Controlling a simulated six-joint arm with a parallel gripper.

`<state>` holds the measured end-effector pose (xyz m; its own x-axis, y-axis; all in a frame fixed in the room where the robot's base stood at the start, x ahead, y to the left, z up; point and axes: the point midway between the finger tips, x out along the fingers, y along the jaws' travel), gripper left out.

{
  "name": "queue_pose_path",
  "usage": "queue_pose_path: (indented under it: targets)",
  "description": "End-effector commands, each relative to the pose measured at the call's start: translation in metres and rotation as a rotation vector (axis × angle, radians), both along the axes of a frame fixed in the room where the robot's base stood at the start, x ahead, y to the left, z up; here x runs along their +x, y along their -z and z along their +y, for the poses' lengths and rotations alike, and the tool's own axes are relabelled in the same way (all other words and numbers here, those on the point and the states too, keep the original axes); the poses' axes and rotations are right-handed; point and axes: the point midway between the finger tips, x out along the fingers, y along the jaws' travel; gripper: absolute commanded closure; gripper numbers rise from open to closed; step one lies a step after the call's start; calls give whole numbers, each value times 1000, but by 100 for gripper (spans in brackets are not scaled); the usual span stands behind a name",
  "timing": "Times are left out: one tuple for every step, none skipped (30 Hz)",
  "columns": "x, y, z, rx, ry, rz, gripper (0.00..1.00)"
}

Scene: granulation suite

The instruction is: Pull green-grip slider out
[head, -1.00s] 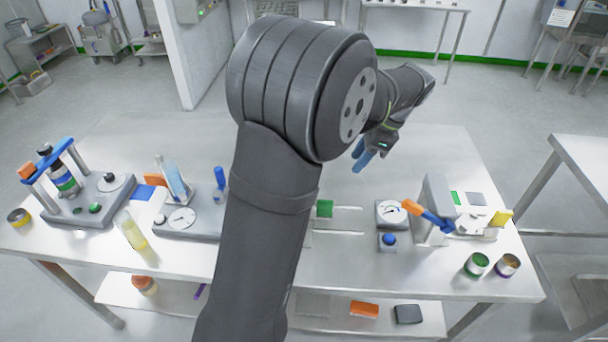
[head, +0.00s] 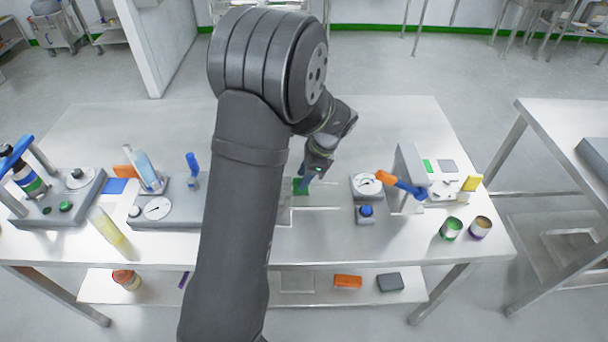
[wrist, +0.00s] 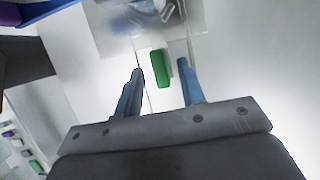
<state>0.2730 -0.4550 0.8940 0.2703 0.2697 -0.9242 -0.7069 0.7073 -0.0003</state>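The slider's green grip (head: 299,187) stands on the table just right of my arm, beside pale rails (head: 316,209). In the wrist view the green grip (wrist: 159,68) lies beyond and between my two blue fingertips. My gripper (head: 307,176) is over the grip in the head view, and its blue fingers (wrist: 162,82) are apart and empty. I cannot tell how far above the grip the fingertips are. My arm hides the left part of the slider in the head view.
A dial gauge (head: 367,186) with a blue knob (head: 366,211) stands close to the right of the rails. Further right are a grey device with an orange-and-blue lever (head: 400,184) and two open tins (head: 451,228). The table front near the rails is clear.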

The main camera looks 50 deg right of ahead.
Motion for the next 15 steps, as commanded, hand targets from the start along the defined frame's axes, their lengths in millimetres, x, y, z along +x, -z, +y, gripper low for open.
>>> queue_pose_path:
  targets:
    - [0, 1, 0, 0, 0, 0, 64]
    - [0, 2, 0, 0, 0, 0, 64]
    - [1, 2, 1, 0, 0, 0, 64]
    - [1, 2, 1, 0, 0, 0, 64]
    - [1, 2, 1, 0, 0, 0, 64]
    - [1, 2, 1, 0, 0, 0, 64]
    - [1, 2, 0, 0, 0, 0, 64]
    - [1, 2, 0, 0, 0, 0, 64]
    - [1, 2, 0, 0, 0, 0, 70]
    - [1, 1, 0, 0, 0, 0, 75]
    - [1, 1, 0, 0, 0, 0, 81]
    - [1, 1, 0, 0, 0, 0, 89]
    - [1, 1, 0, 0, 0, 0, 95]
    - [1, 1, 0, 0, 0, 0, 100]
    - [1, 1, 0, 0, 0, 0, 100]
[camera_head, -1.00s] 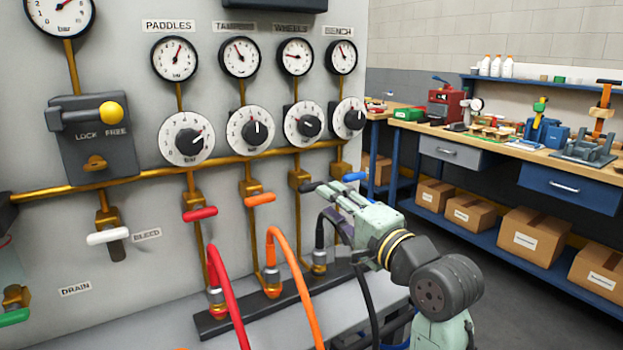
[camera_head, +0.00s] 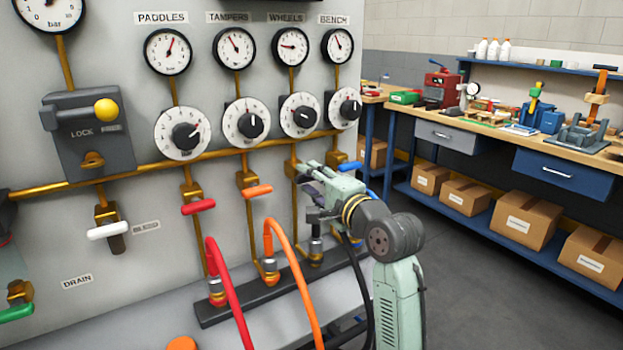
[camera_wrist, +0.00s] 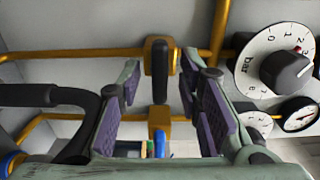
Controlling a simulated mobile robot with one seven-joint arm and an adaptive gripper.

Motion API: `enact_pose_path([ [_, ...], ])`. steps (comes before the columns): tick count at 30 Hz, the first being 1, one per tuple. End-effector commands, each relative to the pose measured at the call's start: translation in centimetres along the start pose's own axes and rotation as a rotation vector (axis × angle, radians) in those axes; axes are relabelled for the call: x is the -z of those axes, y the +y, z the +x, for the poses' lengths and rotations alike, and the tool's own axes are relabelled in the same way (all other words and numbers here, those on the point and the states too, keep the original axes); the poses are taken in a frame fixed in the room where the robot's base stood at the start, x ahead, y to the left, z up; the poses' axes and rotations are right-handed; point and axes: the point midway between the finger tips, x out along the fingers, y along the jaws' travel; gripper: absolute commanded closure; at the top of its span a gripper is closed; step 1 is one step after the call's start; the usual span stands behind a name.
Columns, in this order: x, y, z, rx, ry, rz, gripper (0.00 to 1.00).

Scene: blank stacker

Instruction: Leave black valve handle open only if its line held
━━━━━━
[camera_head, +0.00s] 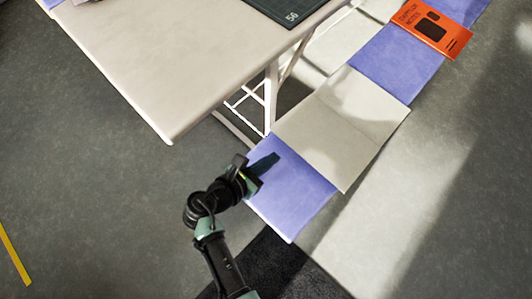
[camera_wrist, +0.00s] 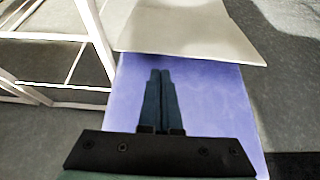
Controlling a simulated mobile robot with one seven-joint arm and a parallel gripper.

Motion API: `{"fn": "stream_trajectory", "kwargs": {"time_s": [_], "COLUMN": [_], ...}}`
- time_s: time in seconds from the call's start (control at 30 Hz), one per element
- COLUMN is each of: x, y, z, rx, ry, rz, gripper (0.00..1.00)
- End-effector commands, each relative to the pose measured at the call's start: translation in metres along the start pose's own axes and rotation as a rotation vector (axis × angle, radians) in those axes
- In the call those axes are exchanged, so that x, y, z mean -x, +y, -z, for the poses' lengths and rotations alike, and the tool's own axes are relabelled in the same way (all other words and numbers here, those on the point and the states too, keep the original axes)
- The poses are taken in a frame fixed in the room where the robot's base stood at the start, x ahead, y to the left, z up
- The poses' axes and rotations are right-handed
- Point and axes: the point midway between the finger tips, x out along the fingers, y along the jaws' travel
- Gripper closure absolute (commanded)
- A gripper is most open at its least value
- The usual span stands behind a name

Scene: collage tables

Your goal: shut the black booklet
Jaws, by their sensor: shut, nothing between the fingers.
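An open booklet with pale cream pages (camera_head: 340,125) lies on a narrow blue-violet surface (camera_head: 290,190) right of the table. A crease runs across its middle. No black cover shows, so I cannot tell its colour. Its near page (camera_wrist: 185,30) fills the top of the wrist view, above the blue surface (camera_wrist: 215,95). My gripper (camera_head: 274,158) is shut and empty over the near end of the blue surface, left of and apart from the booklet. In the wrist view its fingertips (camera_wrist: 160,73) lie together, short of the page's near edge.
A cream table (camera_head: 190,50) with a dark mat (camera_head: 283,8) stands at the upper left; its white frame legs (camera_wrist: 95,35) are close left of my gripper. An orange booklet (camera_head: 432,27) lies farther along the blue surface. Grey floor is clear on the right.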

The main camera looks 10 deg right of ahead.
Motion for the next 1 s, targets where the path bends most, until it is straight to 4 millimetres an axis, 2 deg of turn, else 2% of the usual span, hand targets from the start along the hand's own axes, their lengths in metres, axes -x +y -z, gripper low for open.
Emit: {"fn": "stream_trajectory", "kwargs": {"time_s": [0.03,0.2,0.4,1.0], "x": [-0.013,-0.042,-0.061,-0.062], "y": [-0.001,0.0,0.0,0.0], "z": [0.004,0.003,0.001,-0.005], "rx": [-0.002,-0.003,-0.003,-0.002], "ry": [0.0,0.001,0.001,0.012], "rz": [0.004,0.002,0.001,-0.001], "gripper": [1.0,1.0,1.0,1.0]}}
━━━━━━
**EXERCISE**. Starting with the line that contains "- The usual span stands behind a name", repeat each line exactly, and stop once the line that contains "Your goal: shut the black booklet" has been repeated.

**SOLUTION FOR THIS TASK**.
- The usual span stands behind a name

Scene: collage tables

Your goal: shut the black booklet

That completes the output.